Ini jelas ada kaitannya dengan sumber daya alam sebagaimana disebut dalam Pasal 289 UU 23 Tahun 2014 tentang Pemerintahan Daerah. Dalam pasal ini Kemendagri memang diberi hak memberi pertimbangan untuk menetapkan daerah penghasil sumber daya alam.
Dan, publik pun terhubung dengan geliat Gubernur Sumut Bobby Nasution yang dengan mengenderai mobil menuju Aceh untuk menjumpai Gubernur Aceh,’Muzakkir Manaf guna menawarkan kerjasama pengelolaan 4 pulau. Dan, Masinton yang melempar kabar bahwa ada potensi Migas yang besar di Blok Tapanuli dan Blok Singkil.

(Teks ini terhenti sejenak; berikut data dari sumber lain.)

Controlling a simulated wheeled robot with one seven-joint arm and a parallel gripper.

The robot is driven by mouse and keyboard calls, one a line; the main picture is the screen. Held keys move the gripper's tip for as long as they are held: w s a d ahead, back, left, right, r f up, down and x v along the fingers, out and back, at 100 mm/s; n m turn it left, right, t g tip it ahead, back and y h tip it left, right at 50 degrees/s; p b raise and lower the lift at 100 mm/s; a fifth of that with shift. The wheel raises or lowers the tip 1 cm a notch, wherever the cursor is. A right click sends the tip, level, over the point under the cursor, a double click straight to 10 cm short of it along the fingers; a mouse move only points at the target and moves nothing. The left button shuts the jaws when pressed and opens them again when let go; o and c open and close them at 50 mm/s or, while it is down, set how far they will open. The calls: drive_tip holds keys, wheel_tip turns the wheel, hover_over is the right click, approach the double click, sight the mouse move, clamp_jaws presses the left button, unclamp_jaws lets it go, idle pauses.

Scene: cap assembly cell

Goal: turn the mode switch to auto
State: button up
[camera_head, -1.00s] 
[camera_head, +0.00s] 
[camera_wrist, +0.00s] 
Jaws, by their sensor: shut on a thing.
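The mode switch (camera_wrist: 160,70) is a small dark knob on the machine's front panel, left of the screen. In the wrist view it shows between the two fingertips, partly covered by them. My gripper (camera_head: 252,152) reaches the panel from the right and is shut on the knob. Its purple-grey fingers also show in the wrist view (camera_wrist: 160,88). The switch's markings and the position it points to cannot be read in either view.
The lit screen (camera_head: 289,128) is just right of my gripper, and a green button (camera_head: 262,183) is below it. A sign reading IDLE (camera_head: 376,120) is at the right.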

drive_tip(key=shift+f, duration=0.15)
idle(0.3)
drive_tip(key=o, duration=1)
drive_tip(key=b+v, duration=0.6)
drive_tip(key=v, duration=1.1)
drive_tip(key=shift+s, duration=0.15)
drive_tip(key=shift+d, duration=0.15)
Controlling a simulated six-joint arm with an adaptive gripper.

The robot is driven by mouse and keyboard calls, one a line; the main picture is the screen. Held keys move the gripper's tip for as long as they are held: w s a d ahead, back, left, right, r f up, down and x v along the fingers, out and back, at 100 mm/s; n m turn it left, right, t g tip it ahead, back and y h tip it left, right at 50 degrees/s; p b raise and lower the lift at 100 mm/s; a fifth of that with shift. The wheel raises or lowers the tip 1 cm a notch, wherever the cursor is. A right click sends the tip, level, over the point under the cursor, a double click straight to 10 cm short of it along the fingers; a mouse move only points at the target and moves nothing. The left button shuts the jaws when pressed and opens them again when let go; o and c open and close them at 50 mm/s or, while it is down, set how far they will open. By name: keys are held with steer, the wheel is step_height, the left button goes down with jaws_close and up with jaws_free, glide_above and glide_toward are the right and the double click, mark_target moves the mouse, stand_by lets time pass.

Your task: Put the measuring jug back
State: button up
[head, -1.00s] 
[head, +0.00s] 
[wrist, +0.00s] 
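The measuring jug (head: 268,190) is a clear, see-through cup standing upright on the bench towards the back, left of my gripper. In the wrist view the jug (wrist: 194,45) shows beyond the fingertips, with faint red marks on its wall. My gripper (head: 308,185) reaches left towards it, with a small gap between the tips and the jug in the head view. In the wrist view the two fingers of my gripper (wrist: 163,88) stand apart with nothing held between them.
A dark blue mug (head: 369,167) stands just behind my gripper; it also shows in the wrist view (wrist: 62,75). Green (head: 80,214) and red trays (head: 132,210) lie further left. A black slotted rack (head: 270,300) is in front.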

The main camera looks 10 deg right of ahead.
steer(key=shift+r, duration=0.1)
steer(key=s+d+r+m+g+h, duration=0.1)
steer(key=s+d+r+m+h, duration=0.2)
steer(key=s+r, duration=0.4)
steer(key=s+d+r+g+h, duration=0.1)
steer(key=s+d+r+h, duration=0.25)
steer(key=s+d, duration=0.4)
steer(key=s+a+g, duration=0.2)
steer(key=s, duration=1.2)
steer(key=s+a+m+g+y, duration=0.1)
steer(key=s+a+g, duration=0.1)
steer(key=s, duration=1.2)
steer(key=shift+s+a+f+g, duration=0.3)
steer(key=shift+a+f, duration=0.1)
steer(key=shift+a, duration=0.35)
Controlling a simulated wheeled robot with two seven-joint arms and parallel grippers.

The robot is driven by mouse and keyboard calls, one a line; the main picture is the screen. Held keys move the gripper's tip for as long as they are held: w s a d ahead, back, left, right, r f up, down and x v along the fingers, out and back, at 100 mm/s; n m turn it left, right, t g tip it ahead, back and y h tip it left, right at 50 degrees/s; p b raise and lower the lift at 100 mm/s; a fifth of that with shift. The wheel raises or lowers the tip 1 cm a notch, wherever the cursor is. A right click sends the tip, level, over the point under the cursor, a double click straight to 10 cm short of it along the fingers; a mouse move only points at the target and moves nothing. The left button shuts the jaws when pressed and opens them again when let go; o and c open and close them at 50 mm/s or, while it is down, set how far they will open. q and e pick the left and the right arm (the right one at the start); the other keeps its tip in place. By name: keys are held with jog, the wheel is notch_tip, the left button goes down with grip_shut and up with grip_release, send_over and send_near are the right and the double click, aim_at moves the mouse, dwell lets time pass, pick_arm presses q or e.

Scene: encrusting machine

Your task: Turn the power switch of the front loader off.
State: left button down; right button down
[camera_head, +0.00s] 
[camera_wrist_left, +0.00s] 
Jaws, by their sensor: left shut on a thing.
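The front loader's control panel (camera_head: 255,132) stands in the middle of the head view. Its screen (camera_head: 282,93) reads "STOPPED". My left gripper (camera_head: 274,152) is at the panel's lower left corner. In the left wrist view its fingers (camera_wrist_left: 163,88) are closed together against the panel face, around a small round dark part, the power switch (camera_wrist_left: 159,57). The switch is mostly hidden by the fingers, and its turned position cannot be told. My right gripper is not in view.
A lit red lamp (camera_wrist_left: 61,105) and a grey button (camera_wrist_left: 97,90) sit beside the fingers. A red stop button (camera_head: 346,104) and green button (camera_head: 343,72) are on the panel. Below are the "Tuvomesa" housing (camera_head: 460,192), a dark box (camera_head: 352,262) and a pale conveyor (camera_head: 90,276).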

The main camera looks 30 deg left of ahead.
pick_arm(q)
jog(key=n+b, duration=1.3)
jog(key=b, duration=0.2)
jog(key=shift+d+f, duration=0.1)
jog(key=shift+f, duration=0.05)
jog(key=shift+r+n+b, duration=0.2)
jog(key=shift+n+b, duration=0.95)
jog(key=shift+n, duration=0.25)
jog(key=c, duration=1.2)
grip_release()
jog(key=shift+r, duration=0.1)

Dan, sehubungan dengan meledaknya kasus Tambang Raja Ampat terbukalah apa yang oleh publik menyebutnya agenda jahat Genk Solo dan Genk Medan. Jejak digitalpun diungkap ke permukaan dan publik sampai pada satu pandangan selamatkan 4 pulau milik Aceh.
Tapi, menjadi teka teki adalah apakah genk shadow state ini terlindungi dengan Presiden sehingga harus menunggu pekan depan untuk menghadirkan putusan? Jangan-jangan Prabowo sedang memikirkan exit strategy sehingga perlu menggerakkan Yusril Mahendra menyampaikan bahwa terkait 4 pulau belum ada keputusan final dan Kepmendagri bukan penentu batas wilayah.
Tapi publik sudah kadung tahu, bahwa dalam lampiran Kepmendagri terbaru, posisi 4 pulau sudah berada dalam wilayah administrasi Tapteng. Sedangkan di wilayah administrasi Singkil 4 pulau itu sudah raib. Bahkan, di lampiran jumlah desa/gampong di Aceh berkurang, hanya tercatat 6.500 desa.
Dan, rakyat Aceh sudah murka. Mereka memperlihatkan aksi perlawanan yang melampaui perintah Gubernur Aceh yang menjalankan politik bek syech syoch dan selow. Warga Aceh bahkan sudah sampai pada aksi mengepung kantor Gubernur Aceh seraya membawa bendera Gerakan Aceh Merdeka.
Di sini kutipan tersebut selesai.